Tras la derrota de Villalar, la situación era mucho más grave que nunca pero no desesperada. En las riberas del Tajo los rebeldes disponían de un ejército intacto y de un general discutido, pero dinámico, Acuña, que gozaba de una popularidad considerable entre la población. Añadamos a estos datos las repercusiones de un acontecimiento exterior: la invasión de Navarra por las tropas francesas iba a obligar a los virreyes a dirigir sus fuerzas hacia el Norte, justo después de haber conseguido la victoria sobre los enemigos internos. Afirmémoslo una vez más: nada se decidió en Villalar. Toledo seguía manteniendo la antorcha de la revolución y podía tener esperanzas de trasladarla nuevamente, como había hecho ya en el mes de enero, al norte del Guadarrama. Lidera então a revolta Maria Pacheco de Mendoza, a mulher de Juan Lopéz de Padilla, executado após a derrota em Villalar.
- Joseph Pérez, La revolución de las Comunidades de Castilla.
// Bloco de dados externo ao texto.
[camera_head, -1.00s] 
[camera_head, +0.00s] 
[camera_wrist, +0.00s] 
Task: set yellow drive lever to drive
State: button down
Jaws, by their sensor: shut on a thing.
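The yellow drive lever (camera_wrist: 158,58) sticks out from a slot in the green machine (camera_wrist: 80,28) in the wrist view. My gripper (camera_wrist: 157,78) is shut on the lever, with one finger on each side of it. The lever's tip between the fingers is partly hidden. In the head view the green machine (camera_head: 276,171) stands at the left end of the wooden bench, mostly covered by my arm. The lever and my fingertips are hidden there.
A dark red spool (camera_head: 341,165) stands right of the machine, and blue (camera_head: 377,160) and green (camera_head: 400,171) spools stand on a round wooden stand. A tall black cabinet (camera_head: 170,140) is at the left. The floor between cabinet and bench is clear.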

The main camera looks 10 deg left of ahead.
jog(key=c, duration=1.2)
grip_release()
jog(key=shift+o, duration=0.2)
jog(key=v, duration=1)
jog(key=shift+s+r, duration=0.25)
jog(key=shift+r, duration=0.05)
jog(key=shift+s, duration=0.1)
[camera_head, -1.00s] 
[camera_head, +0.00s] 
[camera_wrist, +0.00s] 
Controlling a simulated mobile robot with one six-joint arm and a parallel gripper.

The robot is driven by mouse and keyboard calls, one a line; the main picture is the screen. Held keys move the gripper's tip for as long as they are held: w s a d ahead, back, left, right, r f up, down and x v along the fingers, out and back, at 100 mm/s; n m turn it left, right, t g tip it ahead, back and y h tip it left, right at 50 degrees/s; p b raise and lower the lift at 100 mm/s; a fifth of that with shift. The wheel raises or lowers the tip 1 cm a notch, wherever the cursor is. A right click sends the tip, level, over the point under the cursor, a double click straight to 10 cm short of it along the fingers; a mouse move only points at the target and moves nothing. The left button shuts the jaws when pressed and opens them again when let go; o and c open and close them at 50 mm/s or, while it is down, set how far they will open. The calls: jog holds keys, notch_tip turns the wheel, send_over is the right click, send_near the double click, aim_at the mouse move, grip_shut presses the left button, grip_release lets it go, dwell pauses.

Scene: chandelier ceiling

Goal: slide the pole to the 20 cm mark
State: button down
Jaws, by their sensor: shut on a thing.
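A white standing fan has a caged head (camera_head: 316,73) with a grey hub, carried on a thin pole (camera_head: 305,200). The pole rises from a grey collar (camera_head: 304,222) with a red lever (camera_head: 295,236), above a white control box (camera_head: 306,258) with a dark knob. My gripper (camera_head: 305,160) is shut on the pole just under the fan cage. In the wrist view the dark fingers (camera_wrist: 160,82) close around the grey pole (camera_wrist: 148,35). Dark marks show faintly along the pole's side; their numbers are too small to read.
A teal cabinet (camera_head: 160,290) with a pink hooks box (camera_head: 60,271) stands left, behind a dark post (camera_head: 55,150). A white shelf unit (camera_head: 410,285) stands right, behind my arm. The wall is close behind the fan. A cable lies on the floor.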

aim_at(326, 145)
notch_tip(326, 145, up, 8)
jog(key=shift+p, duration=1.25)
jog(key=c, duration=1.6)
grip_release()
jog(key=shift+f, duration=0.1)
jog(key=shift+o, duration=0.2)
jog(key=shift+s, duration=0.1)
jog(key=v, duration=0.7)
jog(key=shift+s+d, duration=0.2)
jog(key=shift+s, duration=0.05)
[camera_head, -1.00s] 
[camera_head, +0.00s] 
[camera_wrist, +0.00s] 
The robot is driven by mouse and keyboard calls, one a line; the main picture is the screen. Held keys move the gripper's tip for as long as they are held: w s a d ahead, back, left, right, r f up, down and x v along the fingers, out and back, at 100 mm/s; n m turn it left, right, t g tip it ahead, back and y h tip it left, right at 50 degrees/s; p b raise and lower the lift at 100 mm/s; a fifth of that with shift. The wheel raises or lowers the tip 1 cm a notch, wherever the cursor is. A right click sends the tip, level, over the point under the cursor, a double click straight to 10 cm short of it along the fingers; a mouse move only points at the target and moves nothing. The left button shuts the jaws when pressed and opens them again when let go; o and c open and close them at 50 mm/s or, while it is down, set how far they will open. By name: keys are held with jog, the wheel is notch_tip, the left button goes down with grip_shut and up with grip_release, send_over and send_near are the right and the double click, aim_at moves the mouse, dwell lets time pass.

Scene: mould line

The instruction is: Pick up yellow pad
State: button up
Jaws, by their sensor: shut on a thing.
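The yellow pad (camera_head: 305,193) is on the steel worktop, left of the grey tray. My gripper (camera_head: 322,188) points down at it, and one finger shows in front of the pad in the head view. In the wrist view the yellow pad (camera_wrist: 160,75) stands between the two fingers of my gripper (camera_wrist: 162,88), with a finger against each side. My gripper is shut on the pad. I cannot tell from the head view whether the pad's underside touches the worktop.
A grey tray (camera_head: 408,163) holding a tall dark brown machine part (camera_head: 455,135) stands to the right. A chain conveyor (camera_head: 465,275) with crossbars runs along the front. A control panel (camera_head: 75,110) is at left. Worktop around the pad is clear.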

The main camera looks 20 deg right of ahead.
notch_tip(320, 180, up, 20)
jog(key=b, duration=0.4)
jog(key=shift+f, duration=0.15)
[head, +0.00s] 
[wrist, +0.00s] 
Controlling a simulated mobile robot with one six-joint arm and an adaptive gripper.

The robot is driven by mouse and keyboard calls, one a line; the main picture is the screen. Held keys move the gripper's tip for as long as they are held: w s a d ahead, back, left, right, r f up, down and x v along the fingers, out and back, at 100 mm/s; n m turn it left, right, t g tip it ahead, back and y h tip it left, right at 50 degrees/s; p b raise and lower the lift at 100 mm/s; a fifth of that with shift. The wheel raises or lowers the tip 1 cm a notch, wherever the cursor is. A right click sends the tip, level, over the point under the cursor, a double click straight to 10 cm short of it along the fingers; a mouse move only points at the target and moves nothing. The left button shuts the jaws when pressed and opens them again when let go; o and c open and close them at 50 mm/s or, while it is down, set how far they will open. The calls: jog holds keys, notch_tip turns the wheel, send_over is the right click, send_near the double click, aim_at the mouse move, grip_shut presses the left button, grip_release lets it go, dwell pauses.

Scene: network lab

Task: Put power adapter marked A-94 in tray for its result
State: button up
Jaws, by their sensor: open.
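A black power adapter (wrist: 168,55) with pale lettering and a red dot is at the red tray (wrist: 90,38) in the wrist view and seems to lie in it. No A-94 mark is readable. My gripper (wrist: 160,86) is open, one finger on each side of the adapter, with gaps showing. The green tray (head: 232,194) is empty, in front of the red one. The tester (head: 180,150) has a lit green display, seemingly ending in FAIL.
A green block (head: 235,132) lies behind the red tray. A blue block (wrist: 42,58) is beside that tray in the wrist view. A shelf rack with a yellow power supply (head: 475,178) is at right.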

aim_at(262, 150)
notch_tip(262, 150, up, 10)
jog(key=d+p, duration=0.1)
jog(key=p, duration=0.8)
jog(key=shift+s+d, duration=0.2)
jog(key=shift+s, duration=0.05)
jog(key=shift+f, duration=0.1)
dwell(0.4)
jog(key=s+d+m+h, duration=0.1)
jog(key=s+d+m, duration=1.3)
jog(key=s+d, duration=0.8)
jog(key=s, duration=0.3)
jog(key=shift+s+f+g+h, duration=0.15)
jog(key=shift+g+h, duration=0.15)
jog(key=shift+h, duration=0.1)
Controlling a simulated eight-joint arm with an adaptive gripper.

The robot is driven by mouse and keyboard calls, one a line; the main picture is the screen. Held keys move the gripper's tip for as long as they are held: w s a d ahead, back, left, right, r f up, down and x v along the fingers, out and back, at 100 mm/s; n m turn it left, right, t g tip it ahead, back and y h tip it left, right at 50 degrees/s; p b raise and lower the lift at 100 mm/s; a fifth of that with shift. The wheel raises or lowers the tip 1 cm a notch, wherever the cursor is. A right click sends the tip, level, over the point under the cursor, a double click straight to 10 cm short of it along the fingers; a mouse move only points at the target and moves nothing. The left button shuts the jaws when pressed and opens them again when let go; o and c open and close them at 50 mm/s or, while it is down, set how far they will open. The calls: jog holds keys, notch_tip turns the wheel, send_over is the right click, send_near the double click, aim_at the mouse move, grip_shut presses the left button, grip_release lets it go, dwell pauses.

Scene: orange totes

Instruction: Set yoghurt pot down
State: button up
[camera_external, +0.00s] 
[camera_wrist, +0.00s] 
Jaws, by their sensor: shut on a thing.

Pág. 316.
Assim, encontramos uma destacada homenagem prestada a Maria Pacheco de Mendoza, que lutou heroicamente pelo Povo, desde o início (1519) até ao último momento (1522), defendendo-o, por amor aos mais sublimes valores patrióticos que desencadearam a revolta em Toledo, numa cantiga (também bailada) com letra do autor, posta em preeminência pelo enquadramento – requerendo a entrada de certas moças e mancebos (em especial Luzia e Fernando), – no seu texto figurando os danos sofridos na sua luta pela Liberdade:
Mal ferida va la garza [Maria Pacheco, 1522]
enamorada…
Sola va y gritos daba.
A las orillas de un rio [Tejo]
la garza tenía el nido [Toledo]
ballestero la ha herido
en el alma.
Sola va y gritos daba. (750)
Entretanto, o mesmo sentido inicial da peça se expressa mais adiante quando, após realizar o casamento com o Escudeiro (aliança com a nobreza castelhana), Inês julgando ter alcançado a liberdade, canta (referindo-se à Liberdade):
Si no os hubiera mirado / no penara / pero tan poco os mirara. (780) // Veros harto mal há sido / mas no veros peor fuera / no quedara tan perdido / pero mucho mas perdiera / que viera aquell que nos viera / cual quedara / si nos hubiera mirado.
Outras cantigas que se seguem denotam o conformismo de Inês (Castela), Quem bem tem e mal escolhe / por mal que lhe venha nam se anoje. Segue-se a sua revolta emocional, e, a partir dela, o desconcerto, ou melhor, a concertação, que se configura pelas suas alianças, primeiro para se organizar em função de Pero Marques (Povo), pois na sequência do sucedido no mundo real (como Gil Vicente vai demonstrar), só após a figura na personagem se ter conformado ao amor cortês (ao Poder da aristocracia) – pois que, ao cortesão cabe servir, tendo como objecto do serviço a sua dama, seguindo a prática de vassalagem, a fidelidade inquestionável e o esquecimento de si mesmo – e logo depois, com o Ermitão (Carlos V) para atraiçoar o seu Amo (Povo), e assim, este Amo, Pero Marques, muito ufano, triunfa servindo – fielmente – a sua dama Inês (objecto do seu serviço), a Nação e o Imperador da Alemanha (do Sacro Império), assumindo a prática da vassalagem, esquecendo-se de si próprio. Bem sabedes vós marido / quanto vos amo / sempre fostes percebido / pera gamo. Carregado ides noss’amo / com duas lousas. / Pois assi se fazem as cousas. Também assim, usando de ironia e sarcasmo, numa caricatura própria da comédia, se formula uma crítica indelével ao amor cortês, tal como, contrastando, o autor havia concretizado antes, na maior perfeição e beleza, na forma idealizada de tragédia, em Dom Duardos.